A dicho respecto, resulta entonces que, efectivamente, la ciudadanía ejerció una particular versión de protesta ante los irregulares procedimientos llevados a cabo para las elecciones al no participar en ellas. En términos simples, un proceso electoral es lo que es por la participación de votantes y votados que validan la vinculación de las elecciones con los fines para las que se convocan, o sea, son los electores quienes otorgan un carácter legítimo a quienes optan por los cargos públicos. Si la ciudadanía no muestra su aceptación del proceso y de quienes participan en él, el mismo se rompe y queda completamente nulificado, realidad que se desenvolvió durante el 20 de mayo de 2018 y que, aunque no lo pareciera, representa el primer desencadenante de la contingencia que hoy afronta Venezuela.
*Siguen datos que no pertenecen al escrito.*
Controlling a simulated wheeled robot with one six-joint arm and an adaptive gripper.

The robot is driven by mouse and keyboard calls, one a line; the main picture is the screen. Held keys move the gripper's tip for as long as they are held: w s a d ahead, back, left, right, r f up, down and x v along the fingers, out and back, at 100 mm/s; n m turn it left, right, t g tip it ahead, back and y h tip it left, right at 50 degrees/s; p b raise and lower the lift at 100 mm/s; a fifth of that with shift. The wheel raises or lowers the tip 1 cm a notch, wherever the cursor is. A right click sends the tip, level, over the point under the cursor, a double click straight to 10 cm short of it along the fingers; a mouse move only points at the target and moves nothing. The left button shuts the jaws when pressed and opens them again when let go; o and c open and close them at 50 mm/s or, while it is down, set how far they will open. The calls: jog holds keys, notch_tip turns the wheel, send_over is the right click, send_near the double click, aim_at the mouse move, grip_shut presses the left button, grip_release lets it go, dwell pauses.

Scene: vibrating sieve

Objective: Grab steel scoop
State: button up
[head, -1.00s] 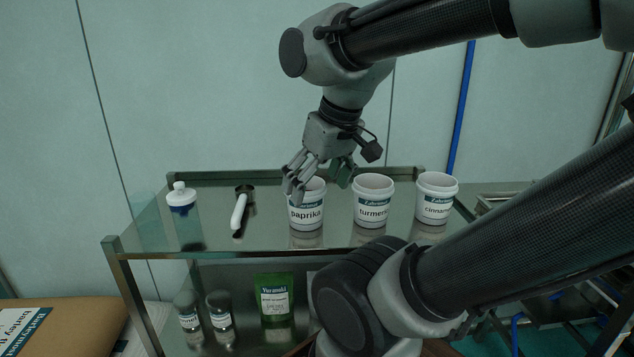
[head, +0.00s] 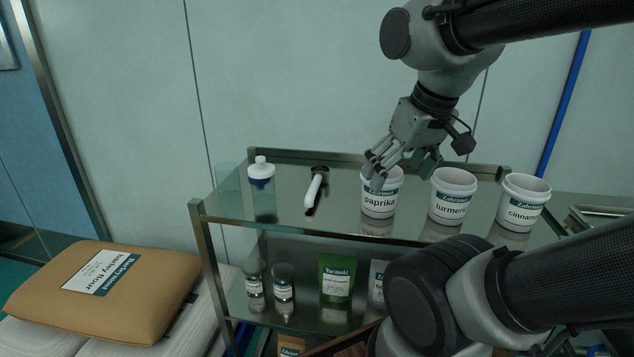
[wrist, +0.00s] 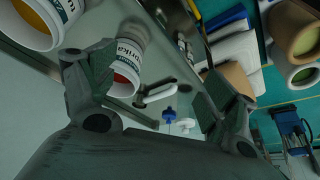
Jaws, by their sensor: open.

Porque, de no ser por esa abstención, hoy la presidencia de Maduro sería legítima y no una usurpación. Porque, de no ser por esa abstención, las probabilidades de Juan Guaidó de asumir como presidente encargado se hubiesen visto mermadas. Porque, de no ser por esa abstención, hoy el mundo no reconocería al sucesor de Chávez como el detentor del poder. Porque, básicamente, si la ciudadanía no hubiese decidido renegar de su derecho al voto, si la población no se hubiese decantado por desconocer las elecciones con su ausencia participativa, y si el individuo promedio no hubiese abogado por luchar por mejores condiciones para los comicios, hoy no estaríamos a las puertas de superar el umbral de dos décadas de decadencia. Y eso, en realidad, es la forma de participación sin participación más efectiva que habría podido producirse.